* Your instructions:
Go through the listing and set it down exactly, leaving out its pictures.

** Start **

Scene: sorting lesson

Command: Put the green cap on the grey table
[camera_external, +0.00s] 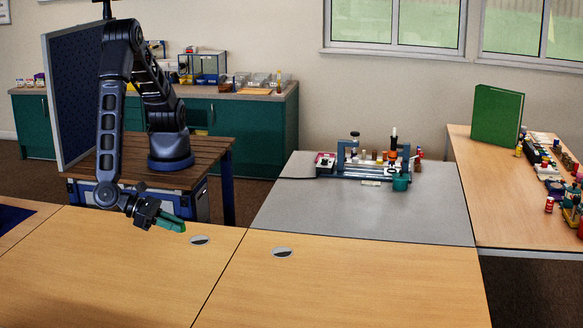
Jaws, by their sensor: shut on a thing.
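My gripper (168,220) hangs low over the left wooden table, near its back edge. It is shut on a green thing, which I take to be the green cap (175,222). The cap is small here, and its outline is hard to tell apart from the fingers. The grey table (345,212) is to the right of my gripper, across a gap. Its front and left parts are bare.
At the back of the grey table stand a blue-framed rack (372,165) with small bottles and a teal pot (400,182). Two grey discs (200,240) lie on the wooden tables. A right table (500,205) holds a green binder (497,115) and many small items.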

** End **

* Task answer:
Scene: sorting lesson

Command: Put the green cap on the grey table
[camera_external, +0.00s] 
Jaws, by their sensor: shut on a thing.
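My gripper (168,220) hangs low over the left wooden table, near its back edge. It is shut on a green thing, which I take to be the green cap (175,222). The cap is small here, and its outline is hard to tell apart from the fingers. The grey table (345,212) is to the right of my gripper, across a gap. Its front and left parts are bare.
At the back of the grey table stand a blue-framed rack (372,165) with small bottles and a teal pot (400,182). Two grey discs (200,240) lie on the wooden tables. A right table (500,205) holds a green binder (497,115) and many small items.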

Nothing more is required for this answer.